Sin embargo, eran tiempos de vacas gordas y en estos, insisto, todos son/somos caraquistas. Hasta que llegaron los tiempos de vacas flacas con su día D: el juego extra de ayer ante Tigres. Fue allí cuando terminé con las dudas estúpidas y las preguntas pendejas y me (re)confirmé caraquista de verdad y casta. Porque cómo dolió y qué mal se sintió ese juego.
Cada carrera de Tigres fue un golpe fuerte y cada ponche, rolling o fly de los Leones, un dolor. Los 6 últimos outs fueron estaciones de vía crucis, la cual más sufrida que la otra. Ligaba con fuerza, con todo, y como respuesta puras decepciones. Vi el último out casi con santa resignación y apenas se concretó apagué el TV. Dejé el radio prendido porque Fernando Arreaza y Humberto Acosta, si bien no daban consuelo –no existía nada que lo diera en ese momento-, al menos acompañaban en el duelo.

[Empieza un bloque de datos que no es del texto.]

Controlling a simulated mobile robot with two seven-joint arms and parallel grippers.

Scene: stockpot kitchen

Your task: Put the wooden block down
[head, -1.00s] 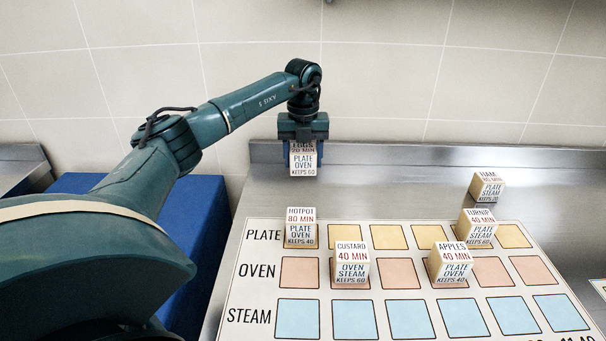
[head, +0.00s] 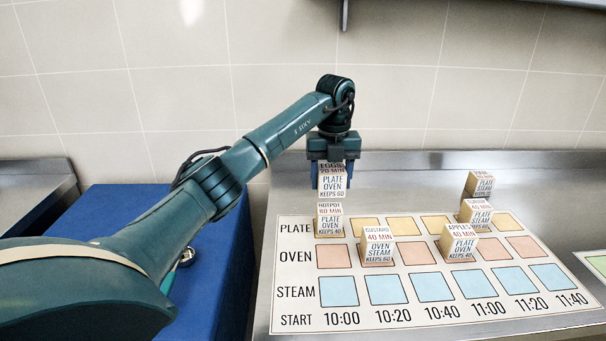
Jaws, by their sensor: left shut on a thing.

Fue una noche mala, muy mala. Tanto que a las 11 PM ya estaba acostado con la luz apagada. De fondo tenía el audio libro Desde el estadio con los Leones en el tiempo –gracias sean dadas a Mary Montes por grabarlo y a Bob Abreu por producirlo- en el que se relatan los mejores y más insignes episodios de esa “fábrica de sueños”, como la definió Padrón, que son los Leones del Caracas.
Así que entre la grandeza del Chico Carrasquel, el sensacional guante y mejor bate de Vitico, las inigualables hazañas de Urbano Lugo padre y Urbanito Lugo Jr., el poderío de Pete Koegel, los jonrones de Baudilio y Armas, los registros de Marcano Trillo, la clase de Vizquel en el short, la fuerza y carisma del gran Gato Galarraga, la simpatía y talento del Comedulce Abreu y, en resumidas cuentas, la gloria nunca igualada de este equipo, entre todo eso, decía, fue que dormí.
Lo hice triste, sí, pero confirmándome totalmente CARAQUISTA, en mayúscula, que es como debe escribirse. Porque estando en la derrota, que siempre es huérfana, es cuando uno se da cuenta de estas cosas y solo cuando se es CARAQUISTA una derrota puede doler y sentirse tanto.
Vendrán tiempos mejores, pero mientras, a sufrir otro poco. Lo dicho, no somos buenos perdedores y la derrota nos pone malos.